Dovendo scegliere una nostra osservazione di occultazione che legasse alcuni degli spunti citati in questo numero, ci pare adatta un’occultazione positiva di (164) Eva osservata da un nostro socio lo scorso 11 aprile. Innanzitutto per l’oggetto, intitolato alla figura mitica, nella nostra tradizione, della prima donna. Anche se all’epoca della designazione non venne fatto assolutamente cenno alle motivazioni della scelta, e se questa si riferisse o meno alla figura biblica, è molto probabile che lo scopritore volesse ricordare proprio a lei. Solo 8 anni prima c’era stato, infatti, il primo asteroide dedicato ad un personaggio biblico ( 102 Miriam, la sorella di Mosè) e parte dell’ambiente astronomico si era un po’ risentita per questa invadenza “teologica” che venne criticata, ad esempio, dall’astronomo Edward S. Holden, anche se questi lasciava ironicamente uno spiraglio asserendo che in fondo Miriam era un personaggio mitico e non reale (il che all’epoca era una discreta accusa alla Bibbia di raccontare solo miti).

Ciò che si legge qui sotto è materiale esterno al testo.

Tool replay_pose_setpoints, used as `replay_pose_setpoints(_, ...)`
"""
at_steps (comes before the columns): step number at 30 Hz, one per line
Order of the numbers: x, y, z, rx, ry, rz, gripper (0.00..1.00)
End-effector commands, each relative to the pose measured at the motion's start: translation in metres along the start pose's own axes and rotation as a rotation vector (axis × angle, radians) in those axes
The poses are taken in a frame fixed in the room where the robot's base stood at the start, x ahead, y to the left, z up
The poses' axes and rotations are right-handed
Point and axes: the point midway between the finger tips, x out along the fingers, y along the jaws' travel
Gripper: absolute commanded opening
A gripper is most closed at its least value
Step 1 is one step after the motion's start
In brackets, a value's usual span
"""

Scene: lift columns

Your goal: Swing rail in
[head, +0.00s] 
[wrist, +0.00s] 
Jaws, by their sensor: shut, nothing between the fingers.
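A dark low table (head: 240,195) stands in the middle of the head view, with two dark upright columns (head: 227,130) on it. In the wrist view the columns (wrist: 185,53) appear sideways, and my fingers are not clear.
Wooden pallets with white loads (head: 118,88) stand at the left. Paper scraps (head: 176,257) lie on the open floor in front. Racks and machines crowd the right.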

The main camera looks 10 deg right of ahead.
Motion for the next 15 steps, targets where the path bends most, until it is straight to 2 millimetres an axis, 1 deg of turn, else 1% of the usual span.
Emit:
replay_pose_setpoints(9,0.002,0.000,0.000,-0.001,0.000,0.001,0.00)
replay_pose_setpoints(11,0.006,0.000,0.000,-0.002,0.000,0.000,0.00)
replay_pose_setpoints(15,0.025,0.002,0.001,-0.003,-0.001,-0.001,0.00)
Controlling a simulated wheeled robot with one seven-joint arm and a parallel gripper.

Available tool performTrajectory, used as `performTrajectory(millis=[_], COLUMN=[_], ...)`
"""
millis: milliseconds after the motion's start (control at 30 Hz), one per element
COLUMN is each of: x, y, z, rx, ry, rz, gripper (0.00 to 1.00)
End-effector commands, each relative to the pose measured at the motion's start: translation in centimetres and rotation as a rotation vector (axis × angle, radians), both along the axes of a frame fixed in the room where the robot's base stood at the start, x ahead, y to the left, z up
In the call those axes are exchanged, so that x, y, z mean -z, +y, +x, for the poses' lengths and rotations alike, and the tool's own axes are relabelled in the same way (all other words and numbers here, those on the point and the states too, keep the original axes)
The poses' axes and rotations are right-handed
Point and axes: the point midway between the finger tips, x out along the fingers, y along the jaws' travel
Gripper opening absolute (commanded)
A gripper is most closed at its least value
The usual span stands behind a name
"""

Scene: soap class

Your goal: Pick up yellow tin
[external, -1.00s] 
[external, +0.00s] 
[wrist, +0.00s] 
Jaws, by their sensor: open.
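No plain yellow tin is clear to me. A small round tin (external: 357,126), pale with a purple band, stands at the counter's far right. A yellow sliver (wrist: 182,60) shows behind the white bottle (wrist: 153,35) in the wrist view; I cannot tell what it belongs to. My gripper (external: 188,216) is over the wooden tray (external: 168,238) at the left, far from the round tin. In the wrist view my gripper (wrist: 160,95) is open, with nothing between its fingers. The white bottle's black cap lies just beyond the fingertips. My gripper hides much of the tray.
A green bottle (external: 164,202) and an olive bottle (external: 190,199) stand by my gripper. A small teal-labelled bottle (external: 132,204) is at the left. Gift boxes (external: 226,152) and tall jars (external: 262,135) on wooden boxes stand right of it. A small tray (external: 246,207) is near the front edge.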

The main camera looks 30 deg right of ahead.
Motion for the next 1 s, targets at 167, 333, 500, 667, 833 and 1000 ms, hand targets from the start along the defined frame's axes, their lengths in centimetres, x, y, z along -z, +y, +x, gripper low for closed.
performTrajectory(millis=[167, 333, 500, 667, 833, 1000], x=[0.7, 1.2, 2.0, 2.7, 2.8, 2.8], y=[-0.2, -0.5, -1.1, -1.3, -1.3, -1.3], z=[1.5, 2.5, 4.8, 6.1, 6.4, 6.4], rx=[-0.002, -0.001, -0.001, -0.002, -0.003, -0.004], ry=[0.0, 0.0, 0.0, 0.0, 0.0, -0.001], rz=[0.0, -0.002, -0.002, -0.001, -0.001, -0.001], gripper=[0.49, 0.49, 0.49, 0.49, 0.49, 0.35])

Comunque sia andata, ci fu chi anche all’epoca della designazione di (164) Eva ritirò fuori polemicamente la questione di un “secondo ingresso in territorio biblico”, fatto che lascia trasparire come tale designazione venisse percepita nell’ambiente. Interessante anche la figura dello/degli scopritore/i. Ufficialmente la scoperta è attribuita a Paul-Pierre Henry (Nancy 1848 – Parigi 1905), ma in realtà questi lavorava, all’Osservatorio di Parigi, in strettissima collaborazione col fratello Prosper-Mathieu.

Fig. 7 - I due fratelli Paul-Pierre e Prosper-Mathieu Henry al lavoro durante la posa per una lastra fotografica, presso lo strumento da loro realizzato per l’Osservatorio di Parigi. Si tratta di un doppio rifrattore (da 33 cm per la fotografia e da 19 cm per la guida visuale) le cui ottiche furono costruite dagli stessi due fratelli. Il telescopio entrò in funzione nel 1890 e in pratica fissò poi gli standard per tutti i telescopi che parteciparono al progetto Carte du Ciel. Era in grado di fotografare (su lastra) un campo di 3°x3° raggiungendo, in un’ora di posa, la magnitudine fotografica 14-15.

Insieme i due scoprirono 14 asteroidi fra il 1872 ed il 1882, e di comune accordo attribuivano la scoperta alternativamente ad uno di loro, finendo quindi col trovarsi accreditati ciascuno 7 asteroidi. Al di la di questo lavoro sui pianetini, il loro contribuito risultò decisivo nell’introduzione delle tecniche fotografiche in campi diversi della ricerca astronomica. Se coi primi dagherrotipi era stato possibile fotografare, già a partire dalla fine degli anni ’30 del XIX secolo, Sole, Luna (per quest’ultima occorrevano all’inizio pose di 30-40 minuti…) e poche stelle brillanti, i fratelli Henry diedero una svolta decisiva riuscendo via via a fotografare, grazie al cambiamento del substrato delle lastre fotosensibili, i pianeti con buona risoluzione, la nebulosa planetaria M57 con la stella centrale, intere porzioni di costellazioni spingendosi fino alla 15° magnitudine ecc. e stimolando Amédée Mouchez (il direttore dell’Osservatorio di Parigi, nel quale lavoravano come aiuto-astronomi ed addetti alla strumentazione ottica) a lanciare nel 1887 il mitico progetto del grande atlante fotografico dell’intera volta celeste, denominato Carte du Ciel.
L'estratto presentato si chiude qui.